** Job **
Look below and pull out each line with the word "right".

** Data **
= = = = =

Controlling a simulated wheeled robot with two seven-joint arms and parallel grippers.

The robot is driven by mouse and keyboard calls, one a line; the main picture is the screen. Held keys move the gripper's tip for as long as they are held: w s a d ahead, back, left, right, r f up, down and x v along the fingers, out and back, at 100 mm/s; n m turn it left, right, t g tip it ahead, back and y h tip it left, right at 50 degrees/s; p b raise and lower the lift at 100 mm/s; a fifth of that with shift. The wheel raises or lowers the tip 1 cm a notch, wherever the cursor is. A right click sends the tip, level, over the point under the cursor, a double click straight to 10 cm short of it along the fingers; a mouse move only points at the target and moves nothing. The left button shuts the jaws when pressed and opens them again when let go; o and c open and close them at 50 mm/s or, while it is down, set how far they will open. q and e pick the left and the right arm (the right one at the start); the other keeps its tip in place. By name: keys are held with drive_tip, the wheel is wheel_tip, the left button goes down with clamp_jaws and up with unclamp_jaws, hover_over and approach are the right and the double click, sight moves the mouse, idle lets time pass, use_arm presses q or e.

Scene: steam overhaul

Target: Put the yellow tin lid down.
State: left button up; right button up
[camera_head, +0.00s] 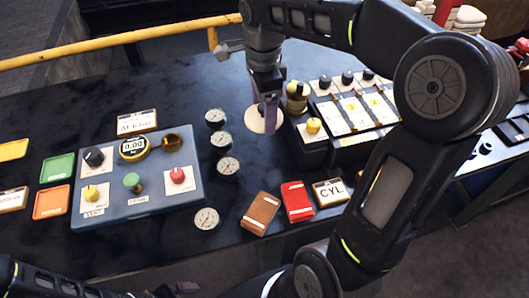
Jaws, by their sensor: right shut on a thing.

= = = = =

** Task output **
The robot is driven by mouse and keyboard calls, one a line; the main picture is the screen. Held keys move the gripper's tip for as long as they are held: w s a d ahead, back, left, right, r f up, down and x v along the fingers, out and back, at 100 mm/s; n m turn it left, right, t g tip it ahead, back and y h tip it left, right at 50 degrees/s; p b raise and lower the lift at 100 mm/s; a fifth of that with shift. The wheel raises or lowers the tip 1 cm a notch, wherever the cursor is. A right click sends the tip, level, over the point under the cursor, a double click straight to 10 cm short of it along the fingers; a mouse move only points at the target and moves nothing. The left button shuts the jaws when pressed and opens them again when let go; o and c open and close them at 50 mm/s or, while it is down, set how far they will open. q and e pick the left and the right arm (the right one at the start); the other keeps its tip in place. By name: keys are held with drive_tip, the wheel is wheel_tip, the left button goes down with clamp_jaws and up with unclamp_jaws, hover_over and approach are the right and the double click, sight moves the mouse, idle lets time pass, use_arm presses q or e.
State: left button up; right button up
Jaws, by their sensor: right shut on a thing.

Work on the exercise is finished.